The obvious disclaimer here- is that the brake system will no longer automatically compensate for payload, and the brake bias must be properly adjusted for performance and safety.

INSTALLATION

On a stock Tacoma, these two brake-lines run from the master cylinder down to the frame-rail and into the two T-fittings shown here (this image was taken from the driver's-side wheel well). Both brake-lines are routed through the T-fittings all the way back to the LSPV, then to the rear brakes. The fitting on the right is the pressure-line, and the fitting on the left is the return-line (return line reroutes excessive line pressure back into the front brake-lines).

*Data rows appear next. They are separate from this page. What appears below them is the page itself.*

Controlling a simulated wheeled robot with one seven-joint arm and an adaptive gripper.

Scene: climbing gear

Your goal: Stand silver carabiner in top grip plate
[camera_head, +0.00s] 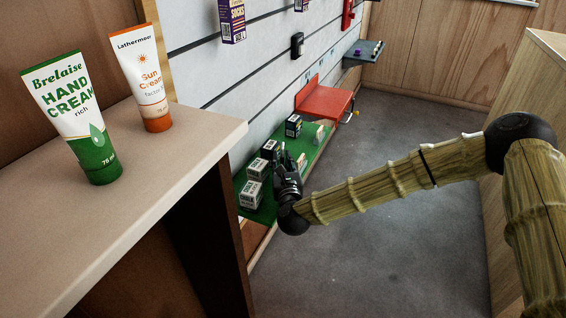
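My gripper (284,158) is over the green shelf plate (315,143), among small boxes. It is small and dark here, and I cannot tell whether its fingers are apart or hold anything. I cannot make out a silver carabiner for certain. A small metal hook-like shape (352,113) hangs at the right end of the red shelf plate (325,101). A grey shelf plate (362,57) with small items is on the wall farther back. I cannot tell which plate is the top grip plate.
Small boxes (252,194) stand on the green plate. A pale counter (190,150) at left holds a hand cream tube (78,120) and a sun cream tube (143,80). Goods hang on the slatted wall (270,60). The grey floor (400,235) is clear; a wooden cabinet stands at right.

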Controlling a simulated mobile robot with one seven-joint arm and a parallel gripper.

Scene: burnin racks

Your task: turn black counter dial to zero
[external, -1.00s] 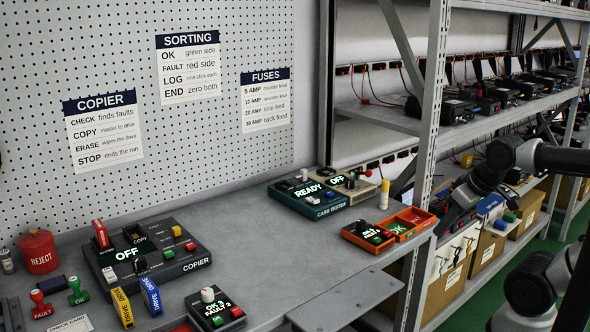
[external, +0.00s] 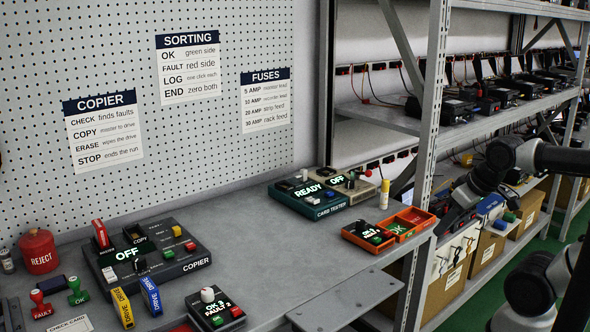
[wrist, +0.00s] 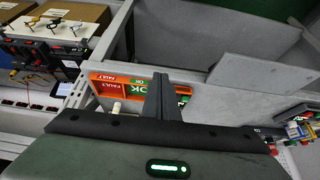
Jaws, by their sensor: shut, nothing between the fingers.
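The black counter (external: 216,310) sits at the near front of the bench in the external view. Its lit display reads OK 3 and FAULT 2. A pale round dial (external: 207,294) stands on its top, beside a green and a red button. A similar orange counter (external: 367,237) with a lit display is farther right by the orange tray. My gripper (wrist: 161,80) is shut and empty in the wrist view, with the orange tray (wrist: 97,76) behind it. It is at the right of the external view, well apart from the black counter.
A copier box (external: 150,255) and colored drives lie left of the black counter. A card tester (external: 310,200) stands at the back. A grey shelf (external: 345,300) juts from the bench front. A rack post (external: 428,150) stands between the bench and my arm.

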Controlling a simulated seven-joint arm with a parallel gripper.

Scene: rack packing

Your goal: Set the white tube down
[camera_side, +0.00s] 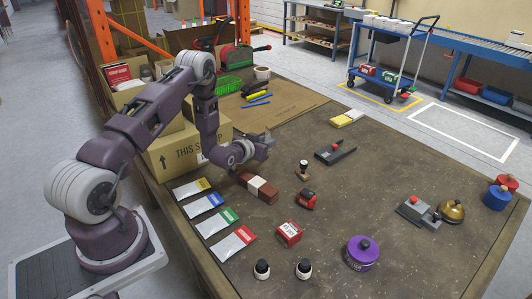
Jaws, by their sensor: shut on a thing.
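My gripper (263,143) is over the left part of the brown table, beside the cardboard box. It is shut on a thing that is too small and too hidden at the fingers to make out. I cannot pick out the white tube for certain. A brown block with a white band (256,184) lies on the table below my gripper, apart from it.
Several white packets with coloured ends (202,205) lie along the table's left edge. A red box (288,234), a purple tin (361,253), a stamp (303,170) and a dark tool (335,153) stand nearby. A cardboard box (185,152) is close to my arm.

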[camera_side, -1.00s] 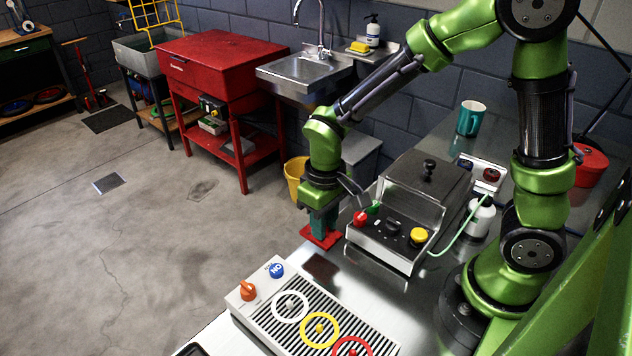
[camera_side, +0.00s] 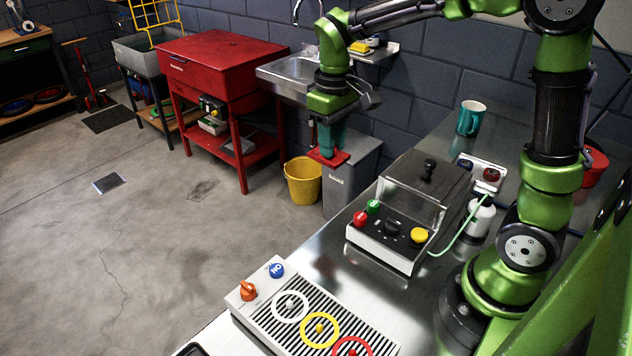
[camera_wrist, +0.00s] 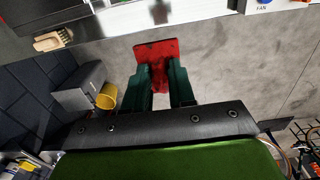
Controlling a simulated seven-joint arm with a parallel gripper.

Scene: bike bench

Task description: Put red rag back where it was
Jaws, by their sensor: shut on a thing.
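The red rag (camera_side: 329,157) is a flat red square held at the fingertips of my gripper (camera_side: 328,150). In the side view it hangs in the air in front of the grey bin, clear of the metal bench. In the wrist view the rag (camera_wrist: 156,56) sits between the two dark green fingers of my gripper (camera_wrist: 160,80), and part of it is bunched up between them. My gripper is shut on it. The rag's inner part is partly hidden by the fingers.
The control box (camera_side: 385,250) with coloured buttons and a clear cover stands on the metal bench (camera_side: 330,260). A grey bin (camera_side: 350,185) and yellow bucket (camera_side: 303,182) stand on the floor beyond. A brush (camera_wrist: 53,40) shows in the wrist view.

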Since the manual proportioning valve only uses one pressure-line (with no return line), we bypassed the forward T-fitting and rerouted the hard-line from the master cylinder (top fitting on right) through the stainless braided flexible brake line (on the far left side of the picture) to the front left caliper. The short piece of hard-line (visible between the T-fitting and the flexible brake line) was removed and discarded.

The picture on the left shows where the brake-lines/fittings thread into the LSPV housing. Disconnect both of the hard-lines from the LSPV, and remove the return-line all the way forward to the T-fitting (do not remove the pressure-line from the frame-rail). Then disconnect the flexible brake line from the LSPV, and finally remove the LSPV from the frame-rail. All of the related hardware can also be removed, including the linkage/arm bolted to the axle housing (shown in picture on right).

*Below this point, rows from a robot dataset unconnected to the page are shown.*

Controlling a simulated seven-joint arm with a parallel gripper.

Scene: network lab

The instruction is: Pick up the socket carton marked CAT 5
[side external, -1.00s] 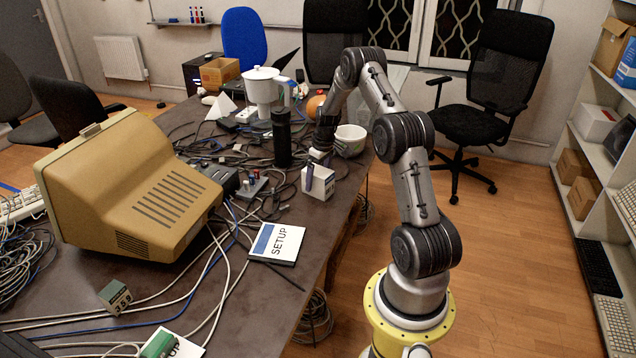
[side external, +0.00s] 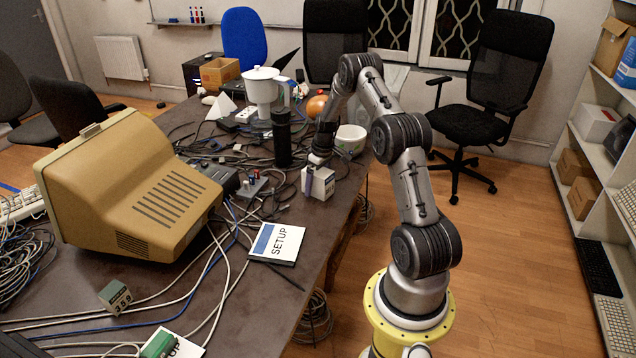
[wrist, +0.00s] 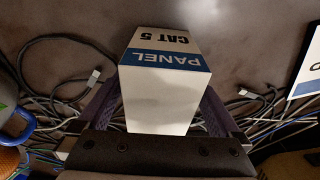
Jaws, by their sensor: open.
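A white carton (side external: 323,184) with a blue band stands on the dark table near its right edge. In the wrist view the carton (wrist: 160,88) reads PANEL and CAT 5, upside down; no word "socket" shows. My gripper (wrist: 160,108) is open, with one purple finger on each side of the carton. The gap between fingers and carton is small, and I cannot tell whether either finger touches it. In the side view my gripper (side external: 315,172) is down at the carton, which partly hides the fingers.
Cables lie around the carton. A SETUP card (side external: 277,243) lies in front. A beige monitor (side external: 130,185) fills the left of the table.

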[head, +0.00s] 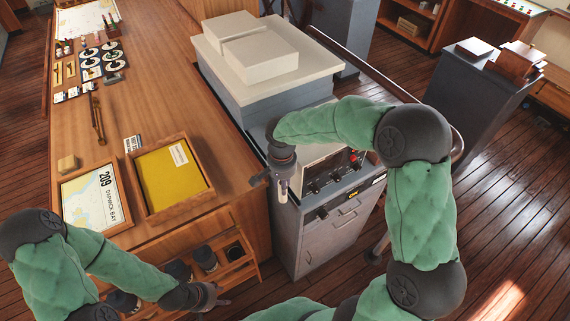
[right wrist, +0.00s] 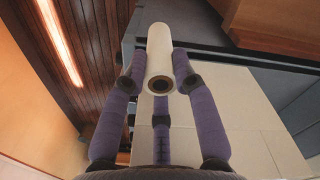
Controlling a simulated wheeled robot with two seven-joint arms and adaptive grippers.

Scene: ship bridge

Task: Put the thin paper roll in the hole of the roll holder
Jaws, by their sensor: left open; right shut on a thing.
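The thin paper roll (right wrist: 159,45) is pale, with a dark hollow core at its near end, and sits between the purple fingers of my right gripper (right wrist: 160,80). In the head view the roll (head: 283,192) hangs roughly upright below my right gripper (head: 279,180), in front of the grey cabinet. The wooden roll holder (head: 238,268) is at the table's near end, lower left of that gripper. It holds several dark round-topped things (head: 205,258), and a dark opening shows at its right. My left gripper (head: 212,298) is open and empty, just in front of the holder. My left arm hides part of the holder.
A framed chart (head: 95,200) and a wooden tray with a yellow folder (head: 170,177) lie on the table's near end. The grey cabinet (head: 330,228) with knobs stands right of the holder. Open wooden floor (head: 500,225) lies further right.

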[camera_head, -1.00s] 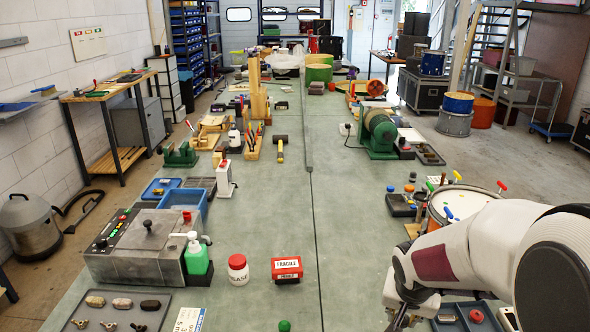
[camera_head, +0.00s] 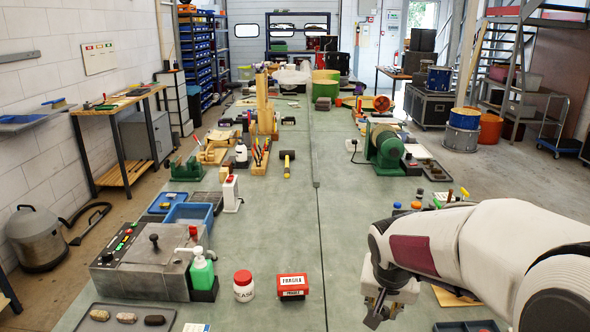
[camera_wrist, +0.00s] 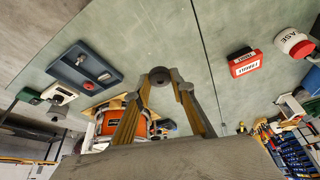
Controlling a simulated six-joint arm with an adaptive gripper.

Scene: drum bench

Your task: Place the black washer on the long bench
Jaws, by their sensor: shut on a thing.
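The black washer (camera_wrist: 159,76) is a small dark ring, pinched between the fingertips of my gripper (camera_wrist: 160,84) in the wrist view. In the head view my gripper (camera_head: 376,312) points downward at the lower right, and the washer cannot be made out there. The long bench (camera_head: 265,215) is a grey-green top with a dark seam running along it. It also fills much of the wrist view (camera_wrist: 150,30). Bare bench surface shows behind the washer; the gap between them is hard to judge.
A red FRAGILE box (camera_head: 292,286) and a white GREASE jar (camera_head: 244,287) with a red lid stand left of my gripper. A dark blue tray (camera_wrist: 63,73) holding small parts and an orange drum (camera_wrist: 138,124) are nearby. The bench around the seam is mostly clear.

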Brake pressure is now routed straight from the stock hard-line to an extended braided stainless flexible hose from Kartek that we installed. It threaded right into the stock flare fittings at the frame and the axle. IMPORTANT: Make sure that the junction between hard & flex lines is securely fastened to the chassis. The best line and hose clamps we've found are from Earl's Performance (they make all types of line and hose clamps in different sizes). Cycle the suspension to check for line length and placement, interference, etc.

We did test the braking performance without the LSPV before we installed the manual proportioning valve from Kartek to see if it was really necessary. The rear brakes had enough pressure to lock up our rear tires even at slow/rolling stops, so we immediately installed the manual proportioning valve (replacing the T-fitting junction shown in the picture on the left). The valve has one-port-in and one-port-out, so we just installed a 45 fitting on the inlet side and bolted the manual proportioning valve down using the same mounting hole that the T-fittings were threaded into. The adjustment knob is easy to access anytime we need to change the brake bias, and we have noticed much better braking performance since completing the installation.